A Singapour, DCNS et son rival allemand TKMS (ThyssenKrupp Marine Systems) se livrent une guerre totale pour signer un contrat portant sur la vente de deux sous-marins (plus deux exemplaires en option), seulement armés de torpilles. Une guerre entre le Scorpène de DCNS, qui a remporté de nombreux succès à l'étranger (Chili, Malaisie, Inde et Brésil) et le U218, un projet pour le moment de papier qui sera dérivé du modèle U214, sans aucune référence export.

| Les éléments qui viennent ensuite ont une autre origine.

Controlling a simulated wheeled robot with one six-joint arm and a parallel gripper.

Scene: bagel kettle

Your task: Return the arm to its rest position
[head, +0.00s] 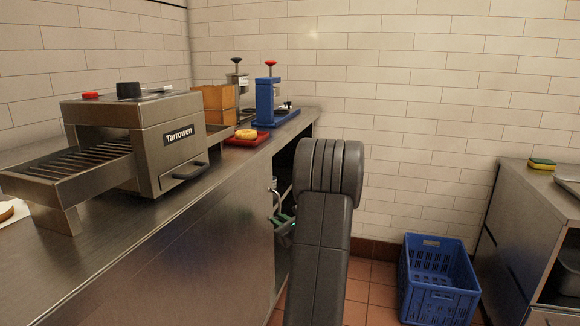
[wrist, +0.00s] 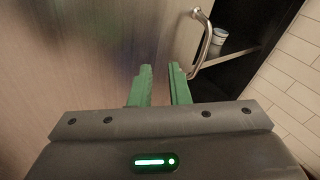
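My gripper (head: 286,225) is low in front of the counter's cabinet, partly hidden behind my own dark arm in the head view. In the wrist view its two green fingers (wrist: 161,72) stand apart with a gap between them, and nothing is held. A curved metal door handle (wrist: 204,45) is just right of the fingertips, and I see no grip on it. The cabinet door (head: 225,235) is at the left. The cabinet's dark opening shows beyond the handle, with a small pale container (wrist: 218,38) on a shelf inside.
The steel counter (head: 120,255) holds a Tarrowen toaster (head: 165,140), a yellow ring-shaped item (head: 246,134) on a red tray (head: 250,141) and a blue press-like device (head: 268,98). A blue crate (head: 438,285) stands on the floor at right, near another steel unit. Tiled floor shows between.

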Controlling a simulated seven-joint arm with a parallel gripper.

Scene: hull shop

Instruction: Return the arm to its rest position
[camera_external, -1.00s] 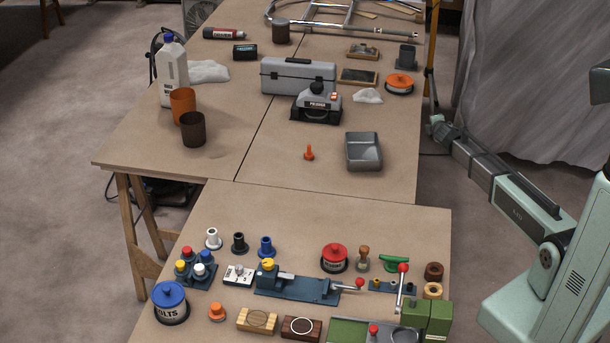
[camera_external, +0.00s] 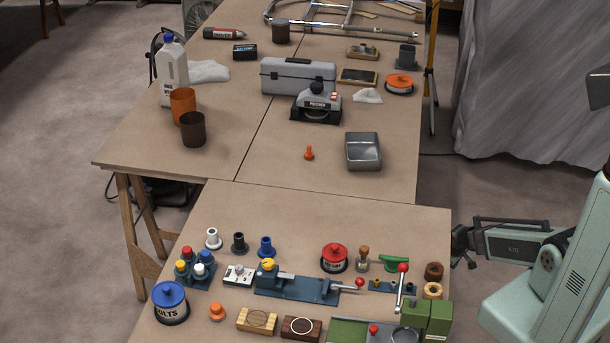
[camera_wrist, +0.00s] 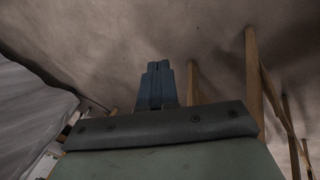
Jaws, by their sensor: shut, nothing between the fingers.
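My gripper (camera_wrist: 156,84) shows in the wrist view with its two dark fingers together and nothing between them. It points at the bare floor. In the external view my arm reaches in from the right, and its dark wrist end (camera_external: 461,240) is beside the right edge of the near table. The gripper looks apart from every object on the tables.
The near table (camera_external: 330,208) holds several jars, pegs, a blue vise (camera_external: 297,287) and a green press (camera_external: 427,320) near its right edge. A grey curtain (camera_external: 530,80) hangs at the right. Wooden table legs (camera_wrist: 254,75) show in the wrist view. The floor between is clear.

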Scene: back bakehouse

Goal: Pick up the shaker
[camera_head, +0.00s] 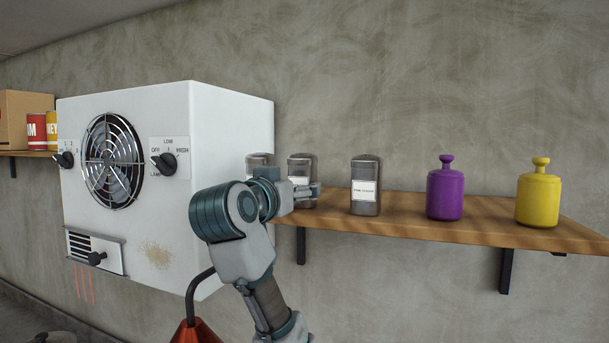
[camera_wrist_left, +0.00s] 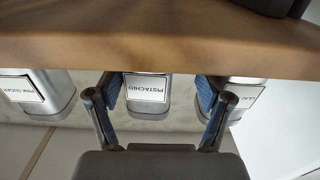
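Three grey metal shakers with white labels stand upright on a wooden shelf (camera_head: 420,220). The middle shaker (camera_head: 301,168) is labelled PISTACHIO in the left wrist view (camera_wrist_left: 147,88), which sees it upside down. The right shaker (camera_head: 365,184) has a PINK SUGAR label; the left shaker (camera_head: 257,160) is partly hidden by my arm. My left gripper (camera_head: 314,190) is at the middle shaker. In the left wrist view the gripper (camera_wrist_left: 158,92) is open, its blue-padded fingers on either side of the pistachio shaker. Contact cannot be told. My right gripper is not in view.
A white box-shaped heater (camera_head: 230,130) with a fan and knobs is at the left, close to my arm. A red cone-shaped object (camera_head: 196,332) is below my arm.

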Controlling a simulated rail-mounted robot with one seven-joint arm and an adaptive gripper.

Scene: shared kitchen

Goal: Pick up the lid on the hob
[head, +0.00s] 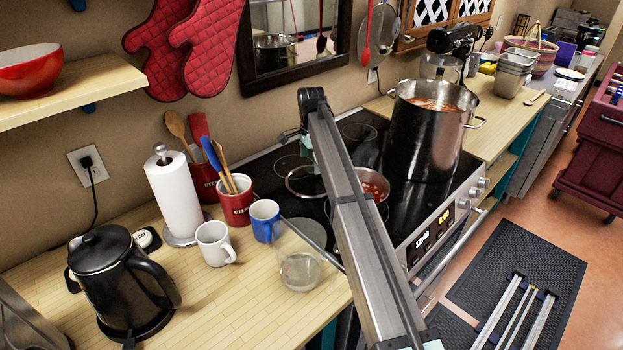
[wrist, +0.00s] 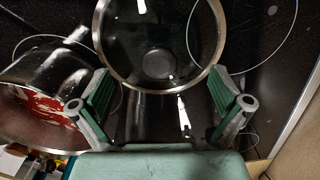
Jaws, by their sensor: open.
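The lid (head: 305,182) is dark see-through glass with a metal rim and lies on the black hob (head: 268,168), left of my arm in the head view. In the wrist view the lid (wrist: 160,42) fills the top middle, with a round grey patch near its centre. My gripper (wrist: 160,82) is open, and its two green-padded fingers stand apart near the lid's lower rim, one on each side. Nothing is held between them. I cannot tell the height gap to the lid. In the head view my arm hides part of the hob, and the fingers are not clear.
A saucepan with red food (head: 373,186) sits close by; it also shows at the left of the wrist view (wrist: 45,85). A tall steel pot (head: 425,140) stands further right on the hob. Mugs, a clear jar (head: 300,270) and a utensil holder (head: 236,205) stand on the left counter.

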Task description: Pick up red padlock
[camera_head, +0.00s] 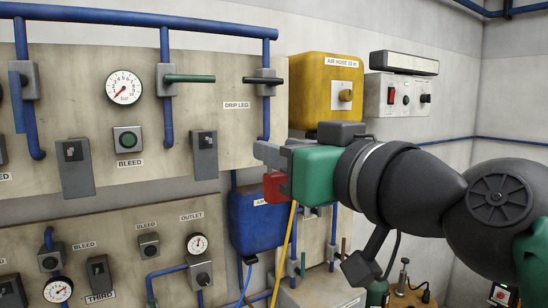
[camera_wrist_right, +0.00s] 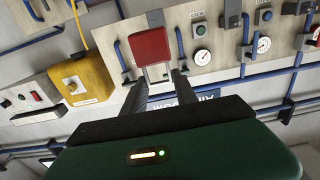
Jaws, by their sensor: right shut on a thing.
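The red padlock (camera_wrist_right: 150,47) shows in the right wrist view with its pale shackle between the fingers of my right gripper (camera_wrist_right: 162,84). In the head view the red padlock (camera_head: 275,187) is partly hidden behind my right gripper (camera_head: 268,157), which has a green housing. The right gripper is shut on the padlock and holds it in front of the panel, left of the yellow box. My left gripper is in neither view.
A panel (camera_head: 230,140) with blue pipes, gauges and valve levers fills the left. A yellow air hose box (camera_head: 314,100) and a switch box (camera_head: 384,108) hang on the wall behind. A blue box (camera_head: 247,228) and a yellow hose (camera_head: 283,255) are below the gripper.

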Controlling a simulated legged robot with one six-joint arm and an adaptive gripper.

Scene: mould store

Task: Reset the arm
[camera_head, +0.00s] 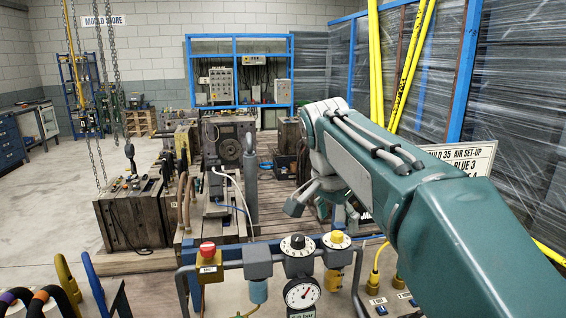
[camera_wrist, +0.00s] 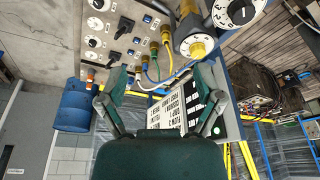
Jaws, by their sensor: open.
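My green arm (camera_head: 440,215) reaches in from the lower right in the head view, its elbow raised near the middle. My gripper (camera_head: 318,190) is partly hidden behind the arm, beyond the air panel. In the wrist view my gripper (camera_wrist: 160,95) shows two green fingers spread apart with nothing between them. Past the fingers are a printed white and black label (camera_wrist: 175,122) and a panel with hoses.
A panel with a red button (camera_head: 208,250), a pressure gauge (camera_head: 302,293) and a yellow-capped knob (camera_head: 337,238) stands close in front. Heavy moulds (camera_head: 228,145) stand behind it. A set-up sign (camera_head: 465,158) is at right.

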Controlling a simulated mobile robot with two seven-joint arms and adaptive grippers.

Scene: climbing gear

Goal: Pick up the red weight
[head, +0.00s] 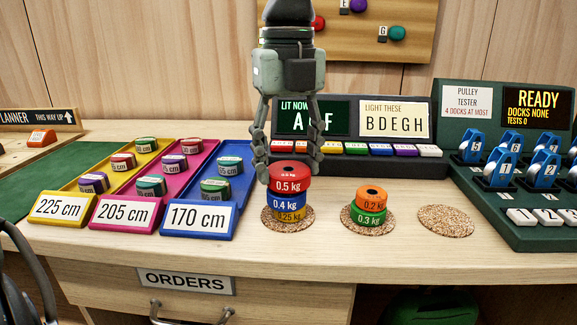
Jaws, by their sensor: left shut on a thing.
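The red weight (289,184), marked 0.5 kg, is at the top of a stack on the left cork mat (268,223). No clear gap shows between the red and blue weights. My right gripper is not in view.
An orange 0.2 kg weight (371,198) sits on a green 0.3 kg weight (369,217) on the middle mat. The right cork mat (446,222) is bare. Coloured trays (202,219) stand left. A lit sign box (380,165) stands behind, a pulley tester (520,110) right.

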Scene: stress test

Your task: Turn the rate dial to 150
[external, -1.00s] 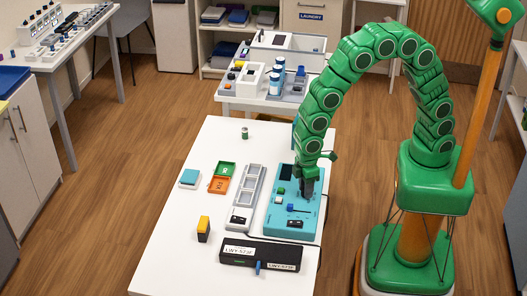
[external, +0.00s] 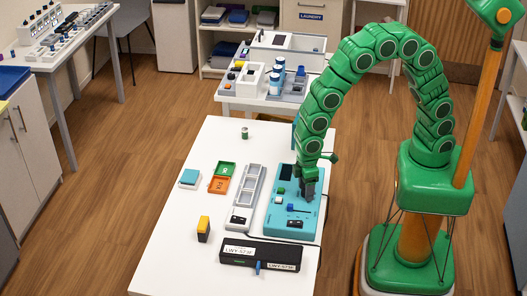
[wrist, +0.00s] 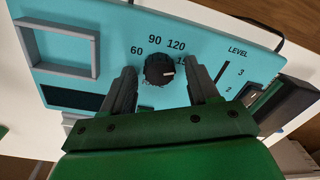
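The rate dial (wrist: 156,73) is a black round knob on a light-blue panel (wrist: 105,62). The numbers 60, 90, 120 and a partly hidden 15… run around it. Its white pointer mark faces right and slightly down, past the visible numbers. My gripper (wrist: 163,68) is open, one finger on each side of the dial, with a gap showing on both sides. The right finger covers part of the last number. In the external view my gripper (external: 307,192) is over the right part of the blue panel (external: 275,222), and hides the dial.
A LEVEL scale (wrist: 237,70) lies right of the dial, and a grey square frame (wrist: 60,50) lies to its left. In the external view a long grey tray (external: 246,200) and a black labelled box (external: 258,255) stand close to the panel. The table's left front is clear.

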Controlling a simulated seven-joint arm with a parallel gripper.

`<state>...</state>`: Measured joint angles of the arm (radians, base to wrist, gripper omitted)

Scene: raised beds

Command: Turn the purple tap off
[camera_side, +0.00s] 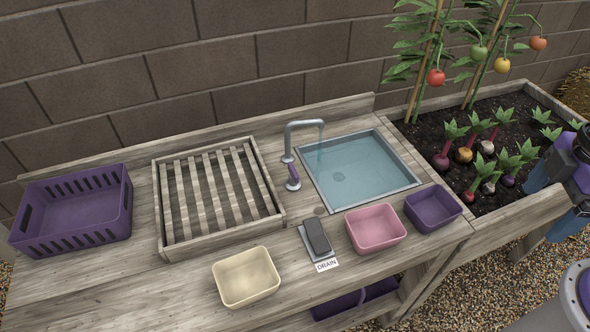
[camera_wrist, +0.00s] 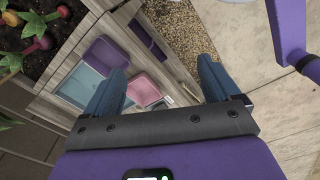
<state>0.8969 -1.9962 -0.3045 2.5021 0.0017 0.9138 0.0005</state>
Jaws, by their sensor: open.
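The tap in the side view has a grey curved spout (camera_side: 305,125) over the left edge of the sink. Its purple handle (camera_side: 293,174) stands on a small grey base just in front of the spout. A faint stream seems to fall from the spout into the sink (camera_side: 409,187), which holds clear bluish water. My gripper (camera_wrist: 162,66) is open and empty in the wrist view, its two blue fingers wide apart. It is off to the right of the bench, far from the tap. The tap handle cannot be made out in the wrist view.
A slatted rack (camera_side: 163,215) stands left of the tap, with a purple crate (camera_side: 122,205) beyond. Cream (camera_side: 246,297), pink (camera_side: 376,245) and purple (camera_side: 434,208) tubs sit along the front. A dark drain pedal (camera_side: 317,236) lies before the handle. A planted bed (camera_side: 522,207) is right.

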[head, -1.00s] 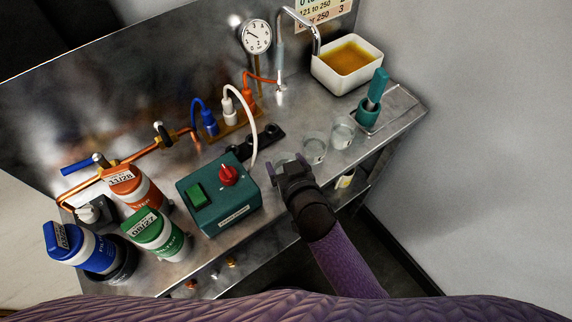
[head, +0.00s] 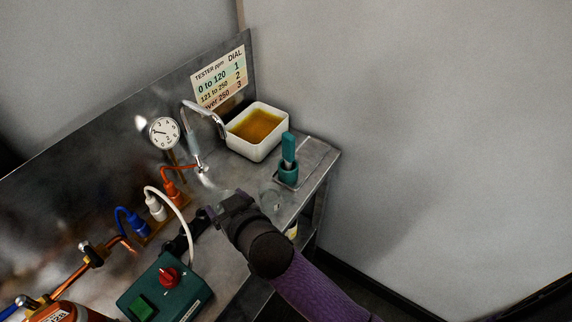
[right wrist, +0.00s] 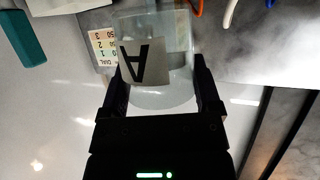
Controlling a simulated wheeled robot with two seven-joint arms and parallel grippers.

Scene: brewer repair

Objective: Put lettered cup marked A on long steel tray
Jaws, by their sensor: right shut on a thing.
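The clear cup marked A (right wrist: 180,62) is between the fingers of my right gripper (right wrist: 155,95), which is shut on it; the black letter on its pale label appears upside down in the right wrist view. A flat steel tray (head: 318,150) lies at the counter's right end. My left gripper is not in view.
A teal holder with a teal handled tool (head: 288,172) stands at the tray's left side. A white basin (head: 262,150) of amber liquid and a curved tap (head: 205,108) are behind. The green box (head: 165,290) is at the front left. The tray's right part looks bare.

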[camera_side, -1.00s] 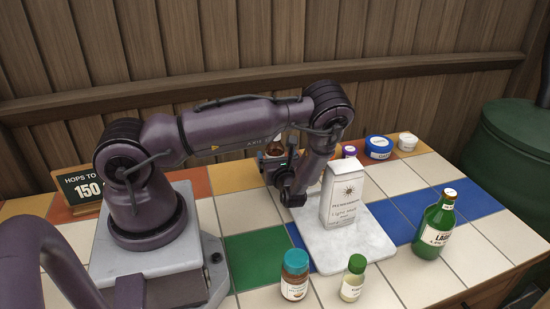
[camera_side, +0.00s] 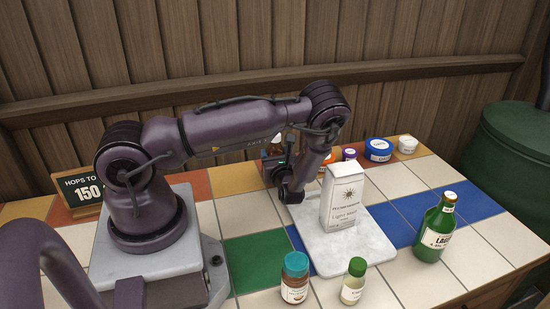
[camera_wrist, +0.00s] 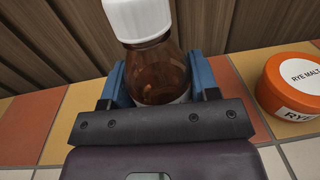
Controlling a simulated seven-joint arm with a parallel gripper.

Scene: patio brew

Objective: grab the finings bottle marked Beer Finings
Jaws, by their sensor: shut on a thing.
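In the wrist view, a brown glass bottle with a white cap (camera_wrist: 158,65) stands between the blue fingers of my gripper (camera_wrist: 160,88). The fingers are shut on its sides. Its label is mostly hidden by the gripper body, so I cannot read it. In the side view, my gripper (camera_side: 274,166) is at the back of the table, left of the carton, and the held bottle (camera_side: 277,142) is largely hidden behind it. I cannot tell whether the bottle touches the table.
An orange rye malt tub (camera_wrist: 292,84) stands to the right. A white carton (camera_side: 342,198) stands on a marble board (camera_side: 350,247). A teal-capped brown bottle (camera_side: 294,279), a green-capped bottle (camera_side: 354,282) and a green lager bottle (camera_side: 436,228) stand nearer the front.

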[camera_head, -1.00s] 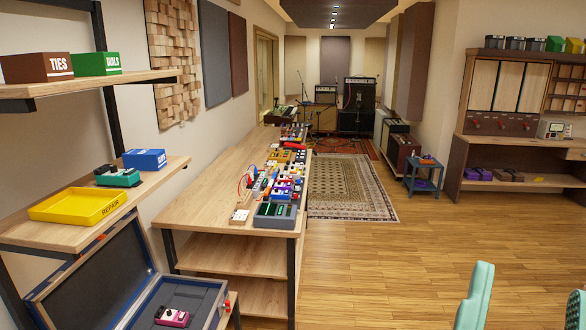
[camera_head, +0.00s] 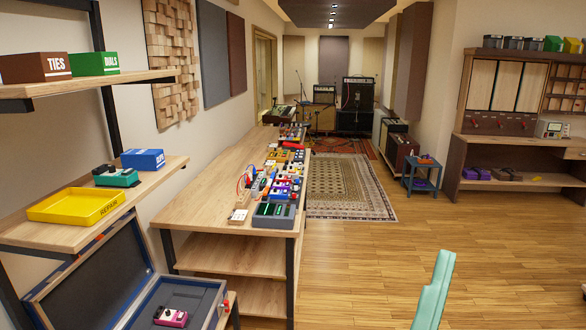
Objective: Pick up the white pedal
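Several small pedals crowd the long wooden workbench (camera_head: 205,202) in the middle left. A small whitish box (camera_head: 239,215) lies at its near end, left of a grey tray with green items (camera_head: 274,215). Other pale pieces stand among the coloured pedals farther back, too small to tell which is a white pedal. A mint-green piece (camera_head: 434,290), seemingly a finger of my gripper, rises from the bottom edge at the right, over the floor and well apart from the bench. Its other side is out of view, and I see nothing held.
A shelf at the left holds a yellow REPAIR tray (camera_head: 62,217), a teal pedal (camera_head: 116,178) and a blue box (camera_head: 143,159). An open case (camera_head: 152,295) below holds a pink pedal (camera_head: 171,317). A blue stool (camera_head: 422,176) stands farther back.

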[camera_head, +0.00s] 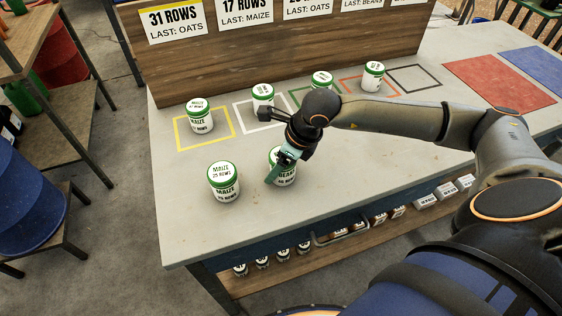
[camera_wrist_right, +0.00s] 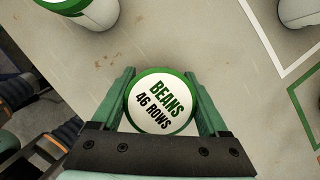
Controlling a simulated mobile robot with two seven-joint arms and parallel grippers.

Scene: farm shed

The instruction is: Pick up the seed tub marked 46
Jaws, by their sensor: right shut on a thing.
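The tub marked "BEANS 46 ROWS" (camera_wrist_right: 160,101) has a white lid with a green rim. It sits between the two green fingers of my right gripper (camera_wrist_right: 163,95) in the right wrist view. In the head view the same beans tub (camera_head: 286,178) is at the front of the bench, partly hidden by my right gripper (camera_head: 280,167). The gripper is shut on it. The tub looks upright; I cannot tell whether it touches the bench top. My left gripper does not show in either view.
A maize tub marked 25 rows (camera_head: 224,184) stands just left of the beans tub. Several tubs stand in coloured outlines farther back, such as one in the yellow square (camera_head: 200,117). A wooden sign board (camera_head: 290,45) rises behind. Red (camera_head: 485,80) and blue mats lie at right.

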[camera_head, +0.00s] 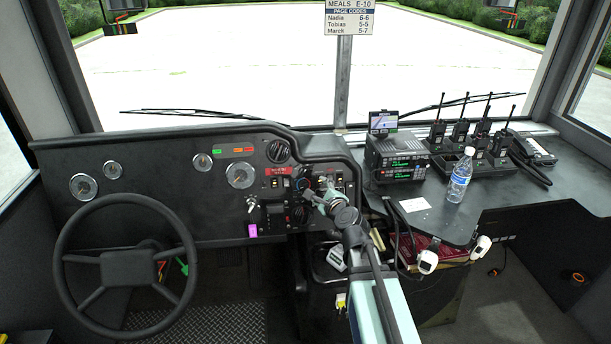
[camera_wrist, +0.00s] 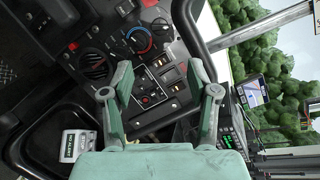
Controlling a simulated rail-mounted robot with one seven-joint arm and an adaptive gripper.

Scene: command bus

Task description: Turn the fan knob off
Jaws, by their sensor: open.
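The dashboard control panel (camera_head: 290,190) is right of the steering wheel. In the wrist view a round knob with a blue and red ring (camera_wrist: 138,39) sits on it, with another dark knob (camera_wrist: 160,26) beside it. I cannot tell from the markings which is the fan knob or where it points. My gripper (camera_head: 318,193) is in front of the panel's right part and hides some of it. In the wrist view my gripper (camera_wrist: 152,42) is open and empty, its green fingers spread over the panel's switches. I cannot tell whether a fingertip touches a knob.
The steering wheel (camera_head: 125,255) is at the left. A round vent (camera_wrist: 94,66) is near the knobs. The dash's raised rim (camera_wrist: 199,33) runs close by the right finger. A water bottle (camera_head: 460,176) and radios (camera_head: 397,158) stand on the right shelf.

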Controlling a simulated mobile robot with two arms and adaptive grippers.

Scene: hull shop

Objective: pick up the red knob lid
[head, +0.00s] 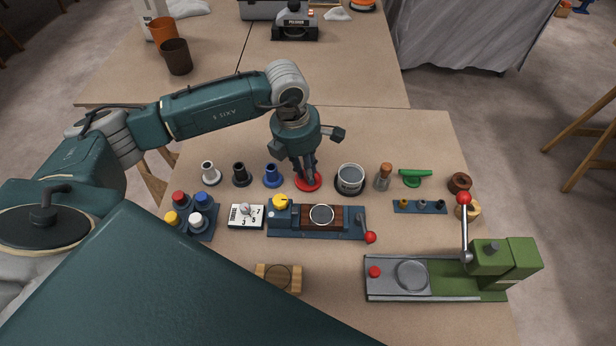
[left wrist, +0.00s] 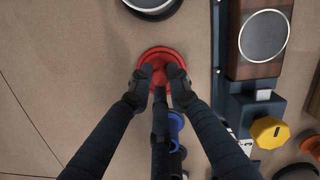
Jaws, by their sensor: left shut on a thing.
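The red knob lid (head: 313,187) is a round red disc at the table's middle, left of a grey round pot (head: 350,179). My left gripper (head: 304,174) comes down on it from above, with its fingers shut on the lid's knob. In the left wrist view the red lid (left wrist: 160,51) shows beyond the fingertips of my left gripper (left wrist: 160,80), which close in from both sides and partly hide the knob. The lid appears at tabletop level; I cannot tell whether it touches the table. My right gripper is not in view.
A blue and wood fixture (head: 337,220) with a yellow knob (head: 281,201) stands just in front. Blue (head: 272,178) and black (head: 241,177) flanged pieces stand to the left. A cork-topped bottle (head: 384,178) stands right of the pot. Bare tabletop lies behind the lid.

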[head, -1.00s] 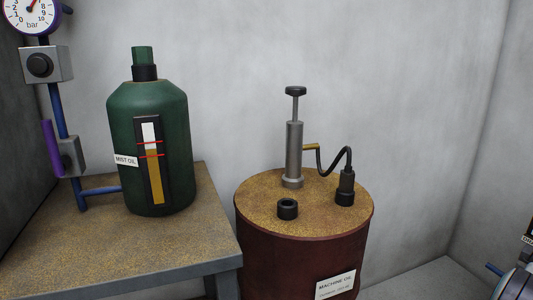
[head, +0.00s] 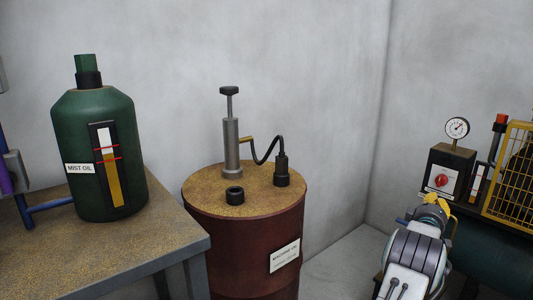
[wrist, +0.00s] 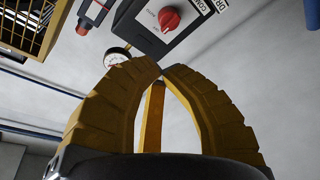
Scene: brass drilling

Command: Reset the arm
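My gripper (head: 437,200) shows at the lower right of the head view, with its yellow fingers in front of the machine there. In the wrist view its ribbed yellow fingers (wrist: 161,70) curve together and their tips meet or nearly meet. A narrow yellow piece shows between them, and no held object is visible. My arm rises from the bottom edge of the head view. The fingertips overlap a dark box with a red knob (wrist: 169,18) in the wrist view; I cannot tell the gap to it.
A green mist oil bottle (head: 92,150) stands on a bench (head: 110,260) at left. A red-brown drum (head: 235,245) with a hand pump (head: 231,145) stands in the middle. At right are a gauge (head: 457,128), the control box (head: 449,170) and a yellow cage (head: 510,170).

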Pour les deux compétiteurs, cette campagne est très importante. Car c'est d'abord un très joli contrat évalué à 1,8 milliard d'euros pour les deux premiers sous-marins. Au-delà, Singapour fait partie des clients de référence très recherchés par les industriels de l'armement du monde entier. Leur comité d'évaluation est en général apprécié pour le sérieux de leur choix. Enfin, la compétition entre les deux rivaux va se déplacer dans quelques années en Australie, qui reste attentif au choix de Singapour.

La marine australienne compte lancer un appel d'offres pour l'acquisition de douze sous-marins conventionnels de gros tonnage (3.000 à 4.000 tonnes) et capables de lancer un missile de croisière (programme Sea-1000).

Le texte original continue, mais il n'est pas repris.